There is a second kind of joy. Sadness is always, in one way or another, associated with death. It is no surprise by the fact that we have huge numbers of people who are depressed today because in their innermost being most people are aware of the fact that their lives are dwindling. What is there to rejoice about when there is nothing waiting for them other than oblivion? All you can do is grab with all the gusto all you can while you still have the chance. Ultimately there is nothing. If a person lives in a place that whenever they pick up their paycheck they have to spend it quickly, its really hard to believe that those people could generate any great excitement. Death brings sadness and life brings happiness.
If a person knows that is possible for him to invest in eternity so that they are surrounded by enumerable possibilities and opportunities to capture forever, then they can feel very rich. The difference between oneg, enjoyment, and simcha, the Baal Hatanya says, is that oneg requires a person to derive pleasure from something that they are interacting with such as food or particular company. Simcha you can have from far away. A person is very happy if he has ten million dollars in an offshore account. He may not have it right here right now but he is happy knowing that it is his.

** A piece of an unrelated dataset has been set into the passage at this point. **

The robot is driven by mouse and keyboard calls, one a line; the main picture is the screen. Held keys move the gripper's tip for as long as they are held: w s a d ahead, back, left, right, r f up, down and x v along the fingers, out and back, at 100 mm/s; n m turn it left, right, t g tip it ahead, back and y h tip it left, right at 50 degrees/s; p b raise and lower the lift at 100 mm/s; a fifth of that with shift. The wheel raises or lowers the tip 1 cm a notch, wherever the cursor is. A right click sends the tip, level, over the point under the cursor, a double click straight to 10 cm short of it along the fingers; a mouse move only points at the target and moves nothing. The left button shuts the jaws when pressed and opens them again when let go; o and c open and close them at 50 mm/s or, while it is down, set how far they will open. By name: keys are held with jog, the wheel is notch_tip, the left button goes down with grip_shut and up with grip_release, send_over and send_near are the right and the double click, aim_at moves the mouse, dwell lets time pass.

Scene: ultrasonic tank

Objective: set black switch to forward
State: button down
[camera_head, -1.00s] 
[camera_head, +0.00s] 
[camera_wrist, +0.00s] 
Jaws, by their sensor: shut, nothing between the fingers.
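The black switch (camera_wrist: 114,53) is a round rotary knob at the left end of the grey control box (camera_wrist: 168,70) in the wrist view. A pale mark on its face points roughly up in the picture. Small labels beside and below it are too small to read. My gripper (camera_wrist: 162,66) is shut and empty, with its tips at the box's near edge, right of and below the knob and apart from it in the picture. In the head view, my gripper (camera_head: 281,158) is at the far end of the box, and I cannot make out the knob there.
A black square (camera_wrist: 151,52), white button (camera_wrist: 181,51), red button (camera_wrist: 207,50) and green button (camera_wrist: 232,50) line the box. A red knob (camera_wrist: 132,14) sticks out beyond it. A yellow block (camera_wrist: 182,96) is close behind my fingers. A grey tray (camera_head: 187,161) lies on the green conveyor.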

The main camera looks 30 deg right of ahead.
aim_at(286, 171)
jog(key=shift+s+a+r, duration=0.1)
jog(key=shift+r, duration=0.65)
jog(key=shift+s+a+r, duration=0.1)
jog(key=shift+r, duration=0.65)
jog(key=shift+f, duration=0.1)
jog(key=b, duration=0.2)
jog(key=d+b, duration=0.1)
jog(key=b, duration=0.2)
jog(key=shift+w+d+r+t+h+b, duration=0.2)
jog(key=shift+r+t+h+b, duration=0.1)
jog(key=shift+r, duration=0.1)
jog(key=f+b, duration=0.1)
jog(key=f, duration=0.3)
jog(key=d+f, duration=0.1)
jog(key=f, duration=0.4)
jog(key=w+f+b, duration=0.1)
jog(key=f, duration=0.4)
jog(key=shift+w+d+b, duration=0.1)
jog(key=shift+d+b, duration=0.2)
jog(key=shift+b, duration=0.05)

The first kind of joy is just knowing that right now one is as rich as they need to be. This is already something more positive. At any given moment one knows that they can say a berachah, or be learning or davening or performing an act of kindness. We can always do gemilas chassadim at home with the people who are closest to us. There are opportunities galore. The only question is, am I doing this selfishly or because the Ribono shel Olam says so? If we are doing it because the Ribono shel Olam says so then we are investing in eternity.
A person can feel a sense of fulfillment and joy about their life because every moment is a moment identified with forever. That's a very powerful experience.

The third area of simcha which also holds the most promise and is the most difficult is when a person is working towards a goal that they have identified as being important for their fulfillment. Whether or not a person knows absolutely that its his purpose or mission is very hard unless you have prophet to tell you. Hashem has given us some indices to work with, namely the things we do well, the things that we find challenging and exciting. If we are genuinely trying to figure it out based on those indicators and others, then we are moving in the right direction and we are plugged into our life's mission even if at the end of the day we didn't hit the nail on the head. We can still rejoice in knowing that we are on the road of our purpose in this world. We must have clear goals and see ourselves working towards achieving those goals. That is very powerful source of excitement and joy.

In order to be aware of these three sources of simcha - you need all three, you can't get along without the others - a person needs to stop sometime in the morning and attach themselves to these ideas, they can then proceed through the rest of the day with a lot of simcha.

Postscript: You always need the three, but the third changes. At any given point a person should ask themselves, from where i am now, what fills my neshamah? What does my reason and intuition tell me that I should be pursuing? As you move towards that point it is very possible that you may decide there is something else you should be doing. The third is not etched in stone, rather its meant to grow you until you discern there is some thing else you need to do. Meanwhile, you've been building yourself for the next phase. The third source of simcha is that we do what we discern at that chapter of our life is the direction we are supposed to go, knowing that it might be the introduction to or the muscles that we need for the next stage. You need to climb this mountain but it is only then that you get to see the mountain that you are really supposed to climb. You couldn't see it because the first mountain was in your way. The third simcha is exciting because it carries us to where we have to go.
I doubt that Moshe Rabeinu or Dovid Hamelech saw the shepherding of sheep as their tachlis. They looked at it as an opportunity for hisbodedus, to sing songs and praise to Hashem, to reflect. They took advantage of whatever they were doing without having any sense at all that he was supposed to be the redeemer or king of Klal Yisroel. They understood that they had to do what they were doing well. They made the absolute best of what they were doing.

There is no guarantee that we will ever know definitively that this is our life's tachlis, but at some point we may have a stronger sense that we are moving in the right direction.